Si vota su stop vitalizi, sfida Pd-M5S sulla paternità del decreto legge

Tabellone elettronico della Camera durante una votazione. Parlamento
Tabellone elettronico della Camera durante una votazione. ANSA/GIUSEPPE LAMI
Vitalizi, si vota
Tabellone elettronico della Camera con risultato del voto sulle questioni pregiudiziali di costituzionalità su disposizioni delle norme in materia di abolizione dei vitalizi, Roma 25 luglio 2017. ANSA/GIUSEPPE LAMI

ROMA. – Dopo settimane di bagarre, dietrofront e scontro tra Pd e M5S, alla Camera il ddl sullo stop dei vitalizi arriva ad un passo dal traguardo. Domani, infatti, sarà il giorno del voto finale di un provvedimento che vede, di fatto, l’ok di Pd, M5S, Lega e Fdi ma anche di Sinistra Italiana e di Mdp. Una maggioranza trasversale, quindi, che tuttavia non abbassa la tensione tra Dem e pentastellati, impegnati nella sfida sulla paternità della legge.

“Bene i voti del M5S, ma questa è una battaglia del Pd”, sottolinea Matteo Richetti, primo firmatario del ddl. “Se la legge è in Aula è totalmente grazie a noi”, attacca Danilo Toninelli mentre Beppe Grillo, come promesso, arriva in Aula nel pomeriggio ed assiste ad una parte del dibattito dalla tribuna. E il leader del M5S dà vita ad un piccolo show. “L’abolizione dei vitalizi non è questione di politica ma morale. Che il Pd si prenda l’idea, non facciamo questione di copyright, bisogna dare un piccolo segnale a quelli fuori”, spiega Grillo uscendo da un Parlamento che descrive come un mondo fuori dalla realtà.

“Si scambiano i bigliettini, ci sono tonnellate di fogli…è qualcosa di psichiatrico perché se io parlassi in Aula dove non mi sente nessuno mi chiederei “perché sto facendo questo?””, sottolinea l’ex comico osservando che, a suo parere, anche democrazia “oggi sia una parola svuotata se non vota il 50% della gente”.

Grillo, sull’approvazione del ddl, si mostra ancora molto scettico. “Al Senato sono anziani, cercheranno di bloccare tutto”, spiega il leader M5S sottolineando come domani non tornerà in Aula: “tanto sappiamo come va a finire…”.

Eppure, alla Camera, l’asse a favore del ddl Richetti sembra a prova di bomba. Il gruppo Pd, in mattinata, si riunisce in assemblea annunciando il “sì compatto di una legge che rivendichiamo con forza”, spiega Il capogruppo Ettore Rosato. Ma, nel corso della riunione, qualche malumore non manca con Michele Bordo e Maino Manchi, ad esempio, che criticano la “deriva grillina” presa dal Pd con il provvedimento. Una legge che, oltre all’ira degli ex parlamentari, vede la contrarietà dei centristi e di FI.

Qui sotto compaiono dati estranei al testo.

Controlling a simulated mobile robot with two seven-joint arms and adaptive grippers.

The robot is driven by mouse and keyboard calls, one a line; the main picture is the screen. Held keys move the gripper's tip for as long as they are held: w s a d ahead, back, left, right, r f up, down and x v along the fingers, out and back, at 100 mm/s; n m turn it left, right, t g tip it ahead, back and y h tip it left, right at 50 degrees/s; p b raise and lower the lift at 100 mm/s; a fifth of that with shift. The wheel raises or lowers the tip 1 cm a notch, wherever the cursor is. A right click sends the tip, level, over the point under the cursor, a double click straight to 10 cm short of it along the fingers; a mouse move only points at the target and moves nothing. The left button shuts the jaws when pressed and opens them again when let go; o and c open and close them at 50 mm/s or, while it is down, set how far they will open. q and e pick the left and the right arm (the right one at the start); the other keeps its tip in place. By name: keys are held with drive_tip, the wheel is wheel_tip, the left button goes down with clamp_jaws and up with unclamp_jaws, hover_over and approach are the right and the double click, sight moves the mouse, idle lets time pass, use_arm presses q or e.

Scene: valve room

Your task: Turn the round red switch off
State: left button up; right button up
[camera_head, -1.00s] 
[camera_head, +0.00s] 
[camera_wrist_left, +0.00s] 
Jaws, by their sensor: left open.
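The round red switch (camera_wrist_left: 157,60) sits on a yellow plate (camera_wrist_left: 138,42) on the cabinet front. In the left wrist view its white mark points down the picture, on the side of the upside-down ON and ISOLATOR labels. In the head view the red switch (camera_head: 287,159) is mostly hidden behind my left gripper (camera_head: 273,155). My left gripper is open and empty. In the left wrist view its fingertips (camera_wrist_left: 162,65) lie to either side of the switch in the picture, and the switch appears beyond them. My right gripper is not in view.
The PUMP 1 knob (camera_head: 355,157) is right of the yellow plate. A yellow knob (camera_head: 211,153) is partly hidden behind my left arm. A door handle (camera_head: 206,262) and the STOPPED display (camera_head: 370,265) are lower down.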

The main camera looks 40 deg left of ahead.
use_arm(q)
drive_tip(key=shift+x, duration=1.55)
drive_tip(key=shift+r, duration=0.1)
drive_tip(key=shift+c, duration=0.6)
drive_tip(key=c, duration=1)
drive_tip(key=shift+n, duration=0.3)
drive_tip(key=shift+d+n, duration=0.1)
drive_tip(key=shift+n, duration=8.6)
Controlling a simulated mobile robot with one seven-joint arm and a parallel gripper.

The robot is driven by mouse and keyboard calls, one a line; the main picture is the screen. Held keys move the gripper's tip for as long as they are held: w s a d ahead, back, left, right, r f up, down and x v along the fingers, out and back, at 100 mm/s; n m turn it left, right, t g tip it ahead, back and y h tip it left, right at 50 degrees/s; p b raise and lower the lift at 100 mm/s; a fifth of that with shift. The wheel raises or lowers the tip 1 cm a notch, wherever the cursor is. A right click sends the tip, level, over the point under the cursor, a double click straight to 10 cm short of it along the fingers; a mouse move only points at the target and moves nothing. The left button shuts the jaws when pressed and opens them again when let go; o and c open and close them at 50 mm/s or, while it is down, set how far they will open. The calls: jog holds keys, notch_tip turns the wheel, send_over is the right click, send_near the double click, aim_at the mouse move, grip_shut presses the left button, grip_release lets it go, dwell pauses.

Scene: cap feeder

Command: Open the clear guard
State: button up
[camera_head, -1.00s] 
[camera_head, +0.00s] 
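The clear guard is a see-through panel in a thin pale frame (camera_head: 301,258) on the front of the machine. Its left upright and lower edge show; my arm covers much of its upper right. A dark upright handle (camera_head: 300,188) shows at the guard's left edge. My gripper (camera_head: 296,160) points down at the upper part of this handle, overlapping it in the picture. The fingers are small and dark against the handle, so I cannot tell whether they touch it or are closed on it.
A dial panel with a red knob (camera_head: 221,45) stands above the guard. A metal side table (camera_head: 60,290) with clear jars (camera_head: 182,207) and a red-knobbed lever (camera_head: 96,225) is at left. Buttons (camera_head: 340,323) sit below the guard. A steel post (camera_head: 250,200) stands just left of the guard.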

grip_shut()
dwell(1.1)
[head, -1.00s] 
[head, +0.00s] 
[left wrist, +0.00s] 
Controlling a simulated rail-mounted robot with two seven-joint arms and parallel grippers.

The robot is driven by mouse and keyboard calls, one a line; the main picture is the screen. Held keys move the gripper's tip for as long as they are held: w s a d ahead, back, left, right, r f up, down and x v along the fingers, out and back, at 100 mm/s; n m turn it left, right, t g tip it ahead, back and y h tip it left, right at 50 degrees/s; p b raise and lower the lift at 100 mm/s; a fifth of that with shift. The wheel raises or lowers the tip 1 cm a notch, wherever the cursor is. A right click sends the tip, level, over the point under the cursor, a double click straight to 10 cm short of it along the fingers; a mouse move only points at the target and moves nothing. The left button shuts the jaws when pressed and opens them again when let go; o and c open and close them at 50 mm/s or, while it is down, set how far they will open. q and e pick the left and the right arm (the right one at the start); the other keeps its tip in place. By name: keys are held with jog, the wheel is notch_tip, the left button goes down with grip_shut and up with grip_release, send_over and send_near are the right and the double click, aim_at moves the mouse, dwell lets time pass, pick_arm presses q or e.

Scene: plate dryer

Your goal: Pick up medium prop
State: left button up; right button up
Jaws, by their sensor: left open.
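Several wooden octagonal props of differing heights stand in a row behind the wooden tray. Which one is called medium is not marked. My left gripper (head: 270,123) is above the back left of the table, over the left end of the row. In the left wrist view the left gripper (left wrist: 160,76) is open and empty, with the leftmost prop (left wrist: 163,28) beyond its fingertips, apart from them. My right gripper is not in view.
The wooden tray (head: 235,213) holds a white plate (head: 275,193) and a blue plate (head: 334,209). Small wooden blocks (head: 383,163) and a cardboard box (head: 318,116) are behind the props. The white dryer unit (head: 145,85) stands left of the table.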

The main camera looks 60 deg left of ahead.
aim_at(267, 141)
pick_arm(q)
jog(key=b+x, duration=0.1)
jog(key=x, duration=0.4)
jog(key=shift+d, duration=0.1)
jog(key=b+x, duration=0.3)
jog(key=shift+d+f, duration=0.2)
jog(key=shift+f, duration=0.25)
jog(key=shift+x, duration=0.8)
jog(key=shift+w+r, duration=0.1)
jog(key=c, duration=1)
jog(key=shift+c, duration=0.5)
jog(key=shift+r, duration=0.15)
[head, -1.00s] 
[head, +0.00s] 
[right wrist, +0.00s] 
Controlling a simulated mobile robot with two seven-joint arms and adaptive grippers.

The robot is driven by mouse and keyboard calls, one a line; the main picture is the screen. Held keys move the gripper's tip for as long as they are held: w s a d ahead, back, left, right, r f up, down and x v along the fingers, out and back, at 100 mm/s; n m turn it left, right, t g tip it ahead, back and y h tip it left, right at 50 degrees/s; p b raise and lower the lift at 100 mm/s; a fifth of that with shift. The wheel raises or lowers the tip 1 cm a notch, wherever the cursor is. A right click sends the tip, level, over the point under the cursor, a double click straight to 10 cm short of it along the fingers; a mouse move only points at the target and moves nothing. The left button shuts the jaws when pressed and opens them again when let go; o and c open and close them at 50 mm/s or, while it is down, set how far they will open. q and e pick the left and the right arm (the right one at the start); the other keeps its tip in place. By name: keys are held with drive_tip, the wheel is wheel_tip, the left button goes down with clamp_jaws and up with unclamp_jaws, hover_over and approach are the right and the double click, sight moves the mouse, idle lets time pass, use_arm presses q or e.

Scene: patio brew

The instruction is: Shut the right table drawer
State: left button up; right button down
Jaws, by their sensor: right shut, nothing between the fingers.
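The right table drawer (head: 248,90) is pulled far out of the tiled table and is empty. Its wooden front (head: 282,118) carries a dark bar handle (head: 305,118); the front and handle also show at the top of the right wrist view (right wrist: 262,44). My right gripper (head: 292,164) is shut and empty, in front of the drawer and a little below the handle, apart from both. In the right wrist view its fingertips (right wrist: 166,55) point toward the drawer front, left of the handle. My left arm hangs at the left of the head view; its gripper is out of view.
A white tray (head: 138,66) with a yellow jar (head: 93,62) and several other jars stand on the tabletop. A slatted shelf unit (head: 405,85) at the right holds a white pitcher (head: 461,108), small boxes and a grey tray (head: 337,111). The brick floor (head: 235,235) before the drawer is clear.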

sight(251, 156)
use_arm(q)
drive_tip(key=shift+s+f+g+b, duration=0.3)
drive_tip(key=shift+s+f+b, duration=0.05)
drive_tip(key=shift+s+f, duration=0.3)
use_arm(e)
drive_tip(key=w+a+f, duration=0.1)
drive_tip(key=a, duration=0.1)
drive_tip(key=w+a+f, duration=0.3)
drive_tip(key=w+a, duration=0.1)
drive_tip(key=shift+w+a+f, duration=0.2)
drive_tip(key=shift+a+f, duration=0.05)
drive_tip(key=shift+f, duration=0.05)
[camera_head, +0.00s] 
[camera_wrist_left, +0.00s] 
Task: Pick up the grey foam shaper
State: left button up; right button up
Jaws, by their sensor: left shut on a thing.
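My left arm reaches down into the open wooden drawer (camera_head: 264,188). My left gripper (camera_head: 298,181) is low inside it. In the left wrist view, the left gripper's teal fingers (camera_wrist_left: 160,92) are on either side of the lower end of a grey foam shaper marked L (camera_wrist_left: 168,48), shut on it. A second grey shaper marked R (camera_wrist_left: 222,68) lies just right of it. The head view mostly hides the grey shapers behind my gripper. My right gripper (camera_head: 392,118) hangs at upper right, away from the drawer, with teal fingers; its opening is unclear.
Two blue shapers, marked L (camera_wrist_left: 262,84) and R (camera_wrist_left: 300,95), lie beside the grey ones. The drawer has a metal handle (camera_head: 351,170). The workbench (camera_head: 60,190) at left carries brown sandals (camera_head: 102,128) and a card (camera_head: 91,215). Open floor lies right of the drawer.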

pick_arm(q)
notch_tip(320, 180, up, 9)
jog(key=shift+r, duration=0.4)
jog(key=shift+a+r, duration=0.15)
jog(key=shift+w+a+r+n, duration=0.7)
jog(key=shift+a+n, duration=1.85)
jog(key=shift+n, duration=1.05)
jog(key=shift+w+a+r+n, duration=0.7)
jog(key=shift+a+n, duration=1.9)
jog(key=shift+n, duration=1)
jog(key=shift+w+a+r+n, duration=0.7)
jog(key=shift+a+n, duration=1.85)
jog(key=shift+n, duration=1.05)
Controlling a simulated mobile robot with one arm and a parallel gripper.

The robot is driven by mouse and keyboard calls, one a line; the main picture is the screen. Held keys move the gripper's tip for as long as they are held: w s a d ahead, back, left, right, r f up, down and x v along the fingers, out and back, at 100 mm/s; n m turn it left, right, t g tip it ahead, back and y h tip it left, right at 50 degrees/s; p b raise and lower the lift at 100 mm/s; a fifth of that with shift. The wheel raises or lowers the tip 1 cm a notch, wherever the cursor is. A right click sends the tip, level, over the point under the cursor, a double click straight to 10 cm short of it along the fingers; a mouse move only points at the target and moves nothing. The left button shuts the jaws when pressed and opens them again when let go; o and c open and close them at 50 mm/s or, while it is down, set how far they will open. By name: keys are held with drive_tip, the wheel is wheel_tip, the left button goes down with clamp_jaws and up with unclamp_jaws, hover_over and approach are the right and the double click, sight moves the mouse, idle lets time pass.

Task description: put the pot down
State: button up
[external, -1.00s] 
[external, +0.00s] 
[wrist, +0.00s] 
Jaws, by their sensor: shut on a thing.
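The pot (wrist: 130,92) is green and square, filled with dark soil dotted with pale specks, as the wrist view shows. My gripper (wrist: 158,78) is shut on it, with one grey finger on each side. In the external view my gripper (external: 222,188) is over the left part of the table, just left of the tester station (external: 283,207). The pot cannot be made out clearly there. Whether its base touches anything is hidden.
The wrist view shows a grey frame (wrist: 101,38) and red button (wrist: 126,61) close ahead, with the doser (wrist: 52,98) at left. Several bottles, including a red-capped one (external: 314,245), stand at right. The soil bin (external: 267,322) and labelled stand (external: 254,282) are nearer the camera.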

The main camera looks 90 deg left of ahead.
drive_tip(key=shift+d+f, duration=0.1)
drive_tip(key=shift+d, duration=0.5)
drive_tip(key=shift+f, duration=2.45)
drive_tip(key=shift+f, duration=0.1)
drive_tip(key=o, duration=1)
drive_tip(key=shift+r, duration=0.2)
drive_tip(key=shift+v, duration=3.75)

“Il Pd si sta intestando un abominio”, attacca il capogruppo Renato Brunetta anche se, sul voto finale, l’ordine di scuderia sarebbe quello dell’astensione per evitare di apparire una forza pro-casta. E, tra gli azzurri c’è anche chi, come Maria Stella Gelmini – tra i firmatari della proposta – potrebbe anche votare sì.

L’ok finale, comunque, non sembra in discussione. E se al Senato il ddl passasse, dalla prossima legislatura l’assegno ai parlamentari sarà più light e arriverà più tardi, equiparando deputati e senatori ai dipendenti pubblici.

Il sistema contributivo – con tanto di legge Fornero – varrà anche agli ex parlamentari mentre la legge si applicherà anche alle Regioni. Su quest’ultimo punto, tuttavia, resta l’ombra dell’incostituzionalità. Le norme, si legge nel ddl, rientrano nel “coordinamento di finanza pubblica” che è competenza dello Stato. Eppure, secondo Brunetta, il punto “è volutamente incostituzionale” per far si che, alla fine, la Consulta bocci la legge.